Hundreds of cities nationwide have set up and enforced strict curfews on youths being in public at night or during the school day. Curfews were set to try and lower the youth crime rate. Even though only one in six violent youth crimes occur during the curfew hours. Most violent crimes happen between two and six p.m, the highest point being around three in the afternoon. In fact, eighty percent of juvenile crime occurs between nine a.m., and ten p.m. Curfews are not an effective solution to the problem of youth crime.
Curfews have been around for hundreds of years. They were traditionally created by the upper class members of society to control the movements of the lower class. The theory behind this is that crime originates from those of the lower classes, and this will limit the amount of crimes that they can commit. It saying that an entire group of people would be considered guilty. Curfews became popular for youth in the early 1900s. The curfew bell would ring throughout the city to indicate to teenagers and children that it was time to head home.

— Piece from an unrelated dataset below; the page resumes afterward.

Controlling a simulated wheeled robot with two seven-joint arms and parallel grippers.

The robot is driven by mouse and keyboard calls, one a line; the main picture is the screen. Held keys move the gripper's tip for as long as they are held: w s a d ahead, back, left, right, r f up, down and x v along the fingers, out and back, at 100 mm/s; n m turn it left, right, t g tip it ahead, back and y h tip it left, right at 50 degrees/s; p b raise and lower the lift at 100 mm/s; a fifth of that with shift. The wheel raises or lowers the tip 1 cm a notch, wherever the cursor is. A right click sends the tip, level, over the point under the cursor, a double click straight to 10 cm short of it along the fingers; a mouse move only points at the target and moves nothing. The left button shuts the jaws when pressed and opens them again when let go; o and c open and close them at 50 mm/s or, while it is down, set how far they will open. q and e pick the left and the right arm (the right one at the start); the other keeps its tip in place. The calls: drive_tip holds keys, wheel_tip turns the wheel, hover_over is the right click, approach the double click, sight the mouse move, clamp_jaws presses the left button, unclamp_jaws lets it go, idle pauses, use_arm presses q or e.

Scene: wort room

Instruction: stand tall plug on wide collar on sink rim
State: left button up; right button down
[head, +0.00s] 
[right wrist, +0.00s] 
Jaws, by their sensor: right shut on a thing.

Usually under the influence of local governments, curfews are routine in cities and towns across America. According to the U.S. Conference of Mayors. In a December 1995 survey of 1,000 cities with populations of more than 30,000, the conference found that 70 percent, or 270 of the 387 cities responding, have a curfew ordinance in place. An additional 6 percent, or 23 cities, were considering adopting curfew legislation. The times for each curfew vary from place to place, most however restrict minors to their homes or property between 11 p.m. and 6 a.m. There are exceptions to this, which include if the children are accompanied by an adult, on their way to or from work, an emergency, or attending a school, or religious recreational activity. In some cities if a minor is caught out after their curfew, they may be arrested, booked and held in jail, or brought to a special curfew violation center.